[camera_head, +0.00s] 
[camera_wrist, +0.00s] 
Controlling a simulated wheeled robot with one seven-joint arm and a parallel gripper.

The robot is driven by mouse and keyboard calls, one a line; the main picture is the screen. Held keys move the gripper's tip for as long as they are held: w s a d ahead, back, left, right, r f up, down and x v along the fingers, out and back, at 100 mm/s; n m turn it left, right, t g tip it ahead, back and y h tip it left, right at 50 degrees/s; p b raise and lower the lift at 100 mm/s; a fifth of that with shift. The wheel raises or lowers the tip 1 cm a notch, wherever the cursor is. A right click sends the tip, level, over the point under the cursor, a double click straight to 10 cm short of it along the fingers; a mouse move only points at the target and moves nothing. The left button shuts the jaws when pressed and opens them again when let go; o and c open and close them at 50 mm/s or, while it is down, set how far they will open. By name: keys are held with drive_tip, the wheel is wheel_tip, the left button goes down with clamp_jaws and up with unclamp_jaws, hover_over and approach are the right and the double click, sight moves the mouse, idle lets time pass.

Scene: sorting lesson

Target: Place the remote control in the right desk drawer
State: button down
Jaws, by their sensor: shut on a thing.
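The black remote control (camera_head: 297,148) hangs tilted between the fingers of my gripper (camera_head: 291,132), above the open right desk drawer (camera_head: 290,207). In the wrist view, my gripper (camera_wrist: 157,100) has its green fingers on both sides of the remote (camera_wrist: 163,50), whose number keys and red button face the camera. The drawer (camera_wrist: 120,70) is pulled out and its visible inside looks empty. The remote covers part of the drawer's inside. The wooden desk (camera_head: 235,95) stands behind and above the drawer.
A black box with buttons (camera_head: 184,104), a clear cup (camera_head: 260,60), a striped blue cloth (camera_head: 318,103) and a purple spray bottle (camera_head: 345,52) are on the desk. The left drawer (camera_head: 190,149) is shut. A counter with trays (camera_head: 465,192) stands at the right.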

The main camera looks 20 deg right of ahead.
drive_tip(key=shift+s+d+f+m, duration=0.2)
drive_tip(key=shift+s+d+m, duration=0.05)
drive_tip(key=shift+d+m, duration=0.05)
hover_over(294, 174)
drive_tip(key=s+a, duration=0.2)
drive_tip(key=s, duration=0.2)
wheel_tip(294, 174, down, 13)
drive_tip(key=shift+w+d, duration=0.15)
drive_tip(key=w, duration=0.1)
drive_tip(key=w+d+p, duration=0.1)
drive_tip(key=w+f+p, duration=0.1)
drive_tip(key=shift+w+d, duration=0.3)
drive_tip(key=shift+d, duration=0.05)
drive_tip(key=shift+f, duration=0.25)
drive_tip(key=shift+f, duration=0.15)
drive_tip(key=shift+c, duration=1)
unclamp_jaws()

_ _ _

## AIM
Output exactly one stretch of the listing: from the line containing "Target: Place the" through the line containing "State: button down", both end lines included.

## SOLUTION TO THE PROBLEM
Target: Place the remote control in the right desk drawer
State: button down

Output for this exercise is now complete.